▶ _Problem details_
Every line in the data below from the one containing "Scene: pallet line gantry" down to the one containing "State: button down", both included, must be retyped exactly; no other line is to appear.

[Extracted data entries]

==============================

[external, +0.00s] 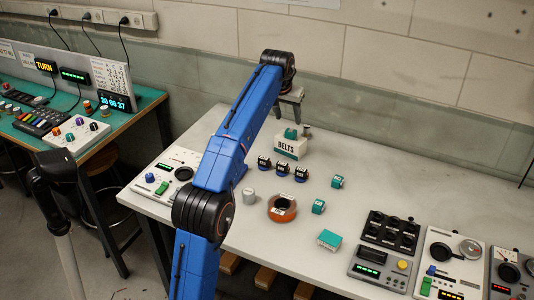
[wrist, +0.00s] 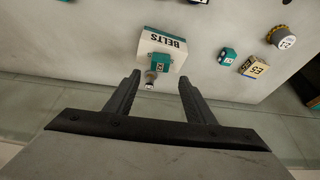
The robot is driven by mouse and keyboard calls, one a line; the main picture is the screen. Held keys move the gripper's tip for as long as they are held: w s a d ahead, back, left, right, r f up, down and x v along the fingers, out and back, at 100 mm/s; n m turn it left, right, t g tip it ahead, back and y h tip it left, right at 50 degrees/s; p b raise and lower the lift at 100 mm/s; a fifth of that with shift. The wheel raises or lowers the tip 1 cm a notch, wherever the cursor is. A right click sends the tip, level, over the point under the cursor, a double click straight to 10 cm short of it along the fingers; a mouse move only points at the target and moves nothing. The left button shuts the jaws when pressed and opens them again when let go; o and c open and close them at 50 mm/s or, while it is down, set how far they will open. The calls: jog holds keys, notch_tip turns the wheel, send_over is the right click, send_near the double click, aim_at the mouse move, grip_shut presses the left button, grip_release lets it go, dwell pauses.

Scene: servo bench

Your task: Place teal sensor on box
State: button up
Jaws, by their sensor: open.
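The box (external: 290,149) is white with a teal band and the word BELTS, and stands toward the back of the grey bench. The teal sensor (external: 291,133), a small block, shows at its top. In the wrist view the sensor (wrist: 160,63) lies over the face of the box (wrist: 150,42), its metal stub pointing toward my gripper (wrist: 160,80). My gripper is open, with its two fingers apart on either side of the stub and nothing between them. In the external view my gripper (external: 293,108) is above and behind the box, its fingertips partly unclear.
Several dark blocks (external: 282,170) stand in front of the box. Teal cubes (external: 318,207), an orange ring (external: 282,208), a grey cylinder (external: 249,196) and a teal-topped carton (external: 329,240) lie nearer. Control panels (external: 384,262) fill the right front. The back right bench is clear.

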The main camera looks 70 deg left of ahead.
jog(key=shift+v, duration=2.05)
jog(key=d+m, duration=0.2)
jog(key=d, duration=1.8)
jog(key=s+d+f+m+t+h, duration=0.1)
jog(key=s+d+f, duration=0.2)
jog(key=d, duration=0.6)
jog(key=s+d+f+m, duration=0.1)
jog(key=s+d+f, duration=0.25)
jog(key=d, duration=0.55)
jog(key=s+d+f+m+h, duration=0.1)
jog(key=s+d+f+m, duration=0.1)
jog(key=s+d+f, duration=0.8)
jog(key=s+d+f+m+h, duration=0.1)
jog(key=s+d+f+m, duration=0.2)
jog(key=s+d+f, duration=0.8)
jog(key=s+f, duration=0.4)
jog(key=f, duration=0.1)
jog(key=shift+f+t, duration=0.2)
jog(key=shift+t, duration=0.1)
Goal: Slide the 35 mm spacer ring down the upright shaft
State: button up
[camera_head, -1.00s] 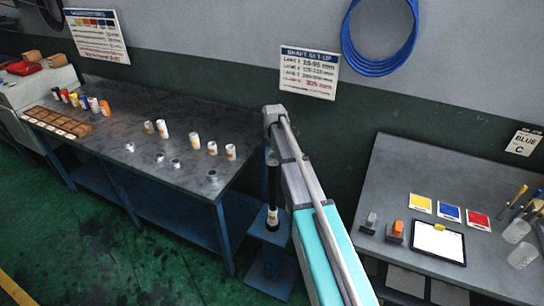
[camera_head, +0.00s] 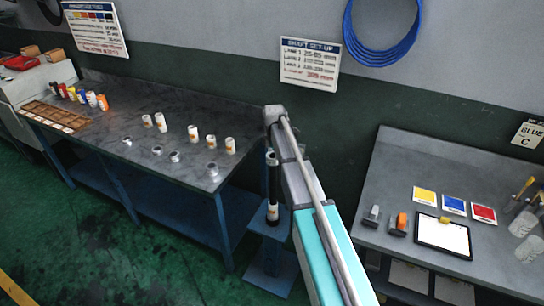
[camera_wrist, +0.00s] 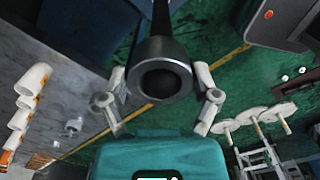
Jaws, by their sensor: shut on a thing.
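The upright shaft (camera_head: 273,185) is a dark rod with a pale band low down, on a blue stand (camera_head: 271,270) between the two benches. My gripper (camera_wrist: 160,82) is shut on a grey metal ring (camera_wrist: 184,86), the spacer ring, with a finger on each side of it. Inside the ring is a dark round area, and the dark shaft (camera_wrist: 160,20) runs away from it towards the picture's top. The ring appears in line with the shaft near its upper end; I cannot tell how far it is around it.
The left bench (camera_head: 110,165) bears several white rollers and small metal rings, and a brown tray (camera_head: 57,116) stands at its far end. The right bench (camera_head: 400,165) holds colour cards, a tablet (camera_head: 443,234) and clear cups. Green floor lies around the stand.

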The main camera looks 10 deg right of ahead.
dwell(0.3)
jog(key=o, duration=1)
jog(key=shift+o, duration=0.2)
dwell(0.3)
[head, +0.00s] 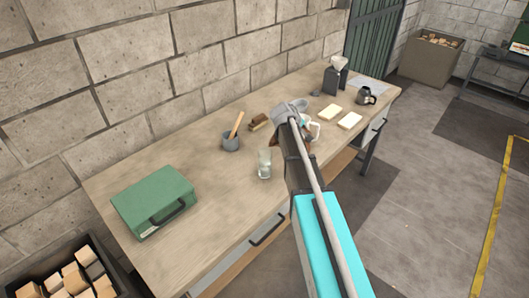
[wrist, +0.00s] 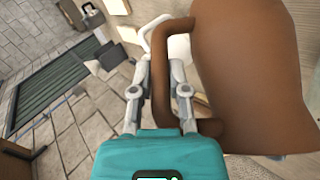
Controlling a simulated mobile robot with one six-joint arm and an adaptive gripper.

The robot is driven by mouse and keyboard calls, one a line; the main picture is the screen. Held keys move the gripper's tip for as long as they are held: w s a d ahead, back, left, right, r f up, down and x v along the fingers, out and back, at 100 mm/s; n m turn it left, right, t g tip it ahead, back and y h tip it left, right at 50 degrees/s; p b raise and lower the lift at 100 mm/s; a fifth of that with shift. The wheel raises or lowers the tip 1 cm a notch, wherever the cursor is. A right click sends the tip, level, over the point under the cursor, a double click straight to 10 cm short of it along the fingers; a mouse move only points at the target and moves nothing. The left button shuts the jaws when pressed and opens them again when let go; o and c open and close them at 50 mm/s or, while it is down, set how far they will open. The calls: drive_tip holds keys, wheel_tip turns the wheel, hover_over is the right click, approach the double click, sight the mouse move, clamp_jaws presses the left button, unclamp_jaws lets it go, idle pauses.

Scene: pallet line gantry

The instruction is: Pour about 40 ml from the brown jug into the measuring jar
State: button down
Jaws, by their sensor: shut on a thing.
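The brown jug (wrist: 250,75) fills the right of the wrist view. My gripper (wrist: 163,65) is shut on the jug's looped handle (wrist: 207,128). In the head view my gripper (head: 303,124) is over the bench, and my arm hides most of the jug; only a small brown part (head: 274,141) shows to its left. The measuring jar (head: 265,165), a clear upright glass, stands on the bench near its front edge, left of my arm and apart from the jug. I cannot tell the jug's tilt or the liquid level in either vessel.
A grey pot with a wooden handle (head: 231,144) and a brush (head: 258,123) are behind the jar. A white mug (head: 314,131) is close by my gripper. A green case (head: 154,203) lies at left. Bare bench lies between case and jar.

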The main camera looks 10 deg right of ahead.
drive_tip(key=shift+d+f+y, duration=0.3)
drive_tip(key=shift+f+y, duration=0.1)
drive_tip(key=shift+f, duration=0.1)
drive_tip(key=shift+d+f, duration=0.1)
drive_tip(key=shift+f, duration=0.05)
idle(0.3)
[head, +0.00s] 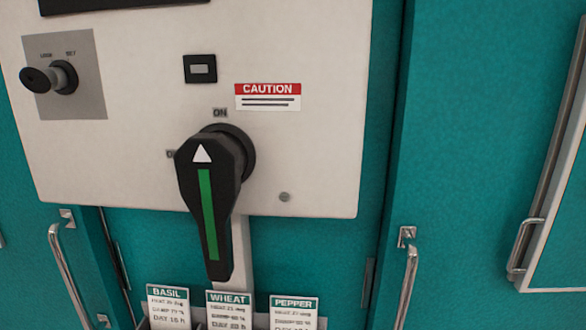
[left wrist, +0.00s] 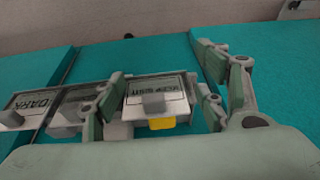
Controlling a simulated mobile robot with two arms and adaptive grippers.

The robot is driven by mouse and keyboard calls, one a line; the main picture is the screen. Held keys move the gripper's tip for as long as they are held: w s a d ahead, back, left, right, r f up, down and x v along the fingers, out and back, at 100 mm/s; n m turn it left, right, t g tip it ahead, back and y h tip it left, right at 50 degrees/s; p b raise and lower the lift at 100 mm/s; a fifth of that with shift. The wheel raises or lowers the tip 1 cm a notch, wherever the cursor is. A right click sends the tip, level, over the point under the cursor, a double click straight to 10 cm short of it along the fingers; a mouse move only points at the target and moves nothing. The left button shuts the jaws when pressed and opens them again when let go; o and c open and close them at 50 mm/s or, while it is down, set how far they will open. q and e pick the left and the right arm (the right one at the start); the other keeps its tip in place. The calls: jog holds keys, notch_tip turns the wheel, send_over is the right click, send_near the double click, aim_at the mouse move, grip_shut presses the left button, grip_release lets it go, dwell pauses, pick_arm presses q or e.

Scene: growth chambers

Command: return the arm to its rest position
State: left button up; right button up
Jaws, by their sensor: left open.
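My left gripper (left wrist: 165,85) shows only in the left wrist view. Its grey-green fingers stand apart, open, and I see nothing held between them. Beyond the fingers is a teal surface (left wrist: 135,58) with a row of pale labelled pieces; the leftmost label (left wrist: 40,102) reads DARK. Neither gripper nor arm shows in the head view, and my right gripper is in neither view.
In the head view, a black rotary handle (head: 208,225) with a green stripe juts from a white panel (head: 310,170); its white arrow points up toward ON. Cards for BASIL (head: 167,305), WHEAT (head: 228,310) and PEPPER (head: 293,312) stand below. Metal door handles (head: 407,285) flank it.

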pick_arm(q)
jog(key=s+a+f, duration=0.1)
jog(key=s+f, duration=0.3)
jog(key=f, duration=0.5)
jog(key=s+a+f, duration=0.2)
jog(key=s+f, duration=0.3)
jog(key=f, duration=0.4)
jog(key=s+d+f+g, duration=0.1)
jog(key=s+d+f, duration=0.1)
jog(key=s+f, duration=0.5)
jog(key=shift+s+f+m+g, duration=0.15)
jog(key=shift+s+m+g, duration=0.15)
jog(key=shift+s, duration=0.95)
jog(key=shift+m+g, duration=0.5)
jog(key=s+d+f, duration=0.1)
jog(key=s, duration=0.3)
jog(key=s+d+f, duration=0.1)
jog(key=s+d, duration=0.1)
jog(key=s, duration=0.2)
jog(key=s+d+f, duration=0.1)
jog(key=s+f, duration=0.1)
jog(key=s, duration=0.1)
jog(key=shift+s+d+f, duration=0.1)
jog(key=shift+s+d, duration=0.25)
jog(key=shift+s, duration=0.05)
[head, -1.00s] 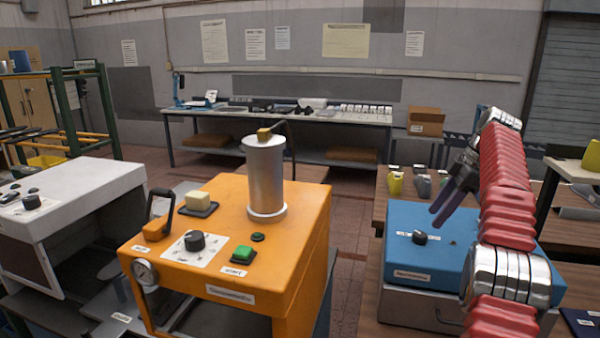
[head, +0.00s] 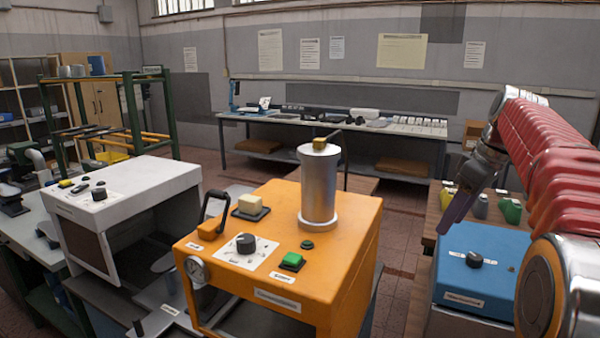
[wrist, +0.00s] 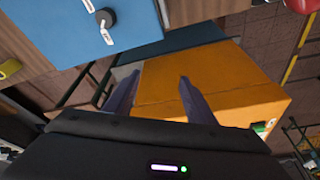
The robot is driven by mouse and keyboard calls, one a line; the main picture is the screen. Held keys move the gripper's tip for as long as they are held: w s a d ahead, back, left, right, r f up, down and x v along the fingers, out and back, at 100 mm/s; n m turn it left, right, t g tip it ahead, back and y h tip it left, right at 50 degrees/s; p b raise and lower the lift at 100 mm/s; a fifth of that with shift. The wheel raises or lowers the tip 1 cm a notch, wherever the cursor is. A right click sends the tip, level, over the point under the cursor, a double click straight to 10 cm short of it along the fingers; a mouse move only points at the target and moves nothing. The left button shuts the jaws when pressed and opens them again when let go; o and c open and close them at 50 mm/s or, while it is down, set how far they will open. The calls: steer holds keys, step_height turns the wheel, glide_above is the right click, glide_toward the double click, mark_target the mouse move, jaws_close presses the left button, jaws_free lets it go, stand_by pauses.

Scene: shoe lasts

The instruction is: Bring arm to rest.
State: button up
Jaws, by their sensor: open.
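My gripper (head: 462,197) is at the right in the head view, at the end of my red and chrome arm. Its dark fingers point down and to the left, just left of and above the blue machine (head: 480,262). In the wrist view my gripper (wrist: 157,90) shows two fingers spread apart with nothing between them. Beyond the fingers are the side of the orange machine (wrist: 215,75) and, at the upper left, the blue machine (wrist: 75,30) with its black knob. I see nothing touching the fingers.
The orange machine (head: 330,250) with a silver cylinder (head: 318,185) stands at centre. A white machine (head: 135,185) is at left. Small yellow, grey and green items (head: 510,210) stand behind the blue machine. A long bench (head: 330,126) runs along the back wall. Open floor lies between.

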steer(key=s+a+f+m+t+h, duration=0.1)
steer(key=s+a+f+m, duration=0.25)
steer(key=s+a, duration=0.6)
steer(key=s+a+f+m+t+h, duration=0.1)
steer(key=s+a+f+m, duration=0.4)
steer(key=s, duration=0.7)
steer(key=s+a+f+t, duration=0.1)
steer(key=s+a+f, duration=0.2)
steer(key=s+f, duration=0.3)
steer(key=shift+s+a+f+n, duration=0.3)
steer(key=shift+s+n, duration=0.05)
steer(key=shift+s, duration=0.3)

==============================

▶ _Solution_
Scene: pallet line gantry

The instruction is: Pour about 40 ml from the brown jug into the measuring jar
State: button down

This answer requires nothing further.